The most disturbing parts of Going Clear are the revelations about adherents’ exposing and exorcizing each other’s painful memories through bullying, personal abuse, and physical confinement. Those whose personal and psychological problems continued even after achieving “Clear” status were sent back to marathon “auditing” sessions. Just as with the communists, followers who expressed doubt or betrayed the slightest resistance were brutalized for petty reasons.

The public has been less aware of this aspect than that Scientology has attracted Hollywood celebrities, including John Travolta and Tom Cruise. Perhaps the most harrowing interview in Going Clear is with entertainment industry veteran Sylvia “Spanky” Taylor, who was part of Scientology’s Sea Org. Taylor was a close friend of Travolta’s. She was sent to the Rehabilitation Project Force, a place where Sea Org members undergo “rehabilitation.” Project Force is like a prison, with those inside enduring sleep deprivation and physical labor.
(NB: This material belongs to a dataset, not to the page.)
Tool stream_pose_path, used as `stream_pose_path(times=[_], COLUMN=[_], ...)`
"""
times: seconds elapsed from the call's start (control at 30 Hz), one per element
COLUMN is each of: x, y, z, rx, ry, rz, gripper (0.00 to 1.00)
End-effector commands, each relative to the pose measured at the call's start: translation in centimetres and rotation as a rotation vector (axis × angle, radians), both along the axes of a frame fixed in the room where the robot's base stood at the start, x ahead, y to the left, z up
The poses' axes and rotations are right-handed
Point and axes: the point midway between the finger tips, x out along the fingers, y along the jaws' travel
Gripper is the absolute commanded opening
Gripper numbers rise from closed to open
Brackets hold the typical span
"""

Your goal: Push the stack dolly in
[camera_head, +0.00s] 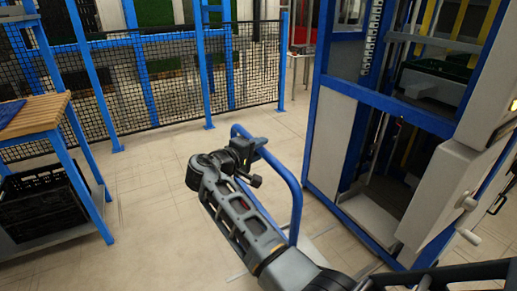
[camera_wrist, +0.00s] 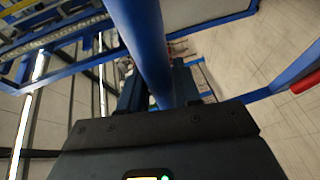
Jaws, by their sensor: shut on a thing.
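The dolly's blue tubular handle (camera_head: 294,190) rises as a bent hoop in the middle of the head view, left of a blue-framed machine. My gripper (camera_head: 255,147) is shut on the handle near its upper bend. In the wrist view the blue handle (camera_wrist: 140,40) runs down between the fingers of my gripper (camera_wrist: 163,98). My arm covers the lower part of the dolly, so its platform and any load on it cannot be made out clearly.
The blue-framed machine (camera_head: 322,145) stands at right with a low open bay and a grey control box (camera_head: 440,195). A black mesh fence (camera_head: 170,92) closes the back. A wooden-topped bench (camera_head: 35,113) with a black crate (camera_head: 40,207) stands at left. The floor between is clear.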

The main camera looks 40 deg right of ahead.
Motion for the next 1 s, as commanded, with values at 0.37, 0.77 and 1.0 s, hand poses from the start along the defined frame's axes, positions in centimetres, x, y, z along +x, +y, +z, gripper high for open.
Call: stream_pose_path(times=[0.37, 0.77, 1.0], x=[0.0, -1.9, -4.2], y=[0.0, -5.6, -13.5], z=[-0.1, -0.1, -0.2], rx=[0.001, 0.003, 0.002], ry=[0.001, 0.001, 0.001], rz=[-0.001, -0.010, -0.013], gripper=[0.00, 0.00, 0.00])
After giving birth, Taylor was not allowed to see her baby daughter. As with communism, in Scientology, children are propagandized and brainwashed to serve the cult. When the baby got sick, Taylor escaped in a cab to head to a doctor. She never went back.

So why do people believe it? Why do they buy the Xenu story? As journalist Tony Ortega revealed in the Village Voice, it’s due to a gradual escalation in the outlandishness of the past life stories Scientologists discover during “auditing.” Unsurprisingly, these stories tend toward adventure and self-glorification. As Ortega puts it, “Why question Hubbard’s tale about mass alien genocide 75 million years ago, when you’ve been ‘seeing’ yourself as some kind of Buck Rogers fighting enemies and bedding beauties from one end of the galaxy to the other?”

After Hubbard died in 1986, Scientology was taken over by David Miscavige, an early Hubbard acolyte. Under Miscavige, who is reportedly a tyrant, the cult has received tax-exempt status from the IRS. Unlike Miscavige, Hubbard at least had the excuse of mental illness.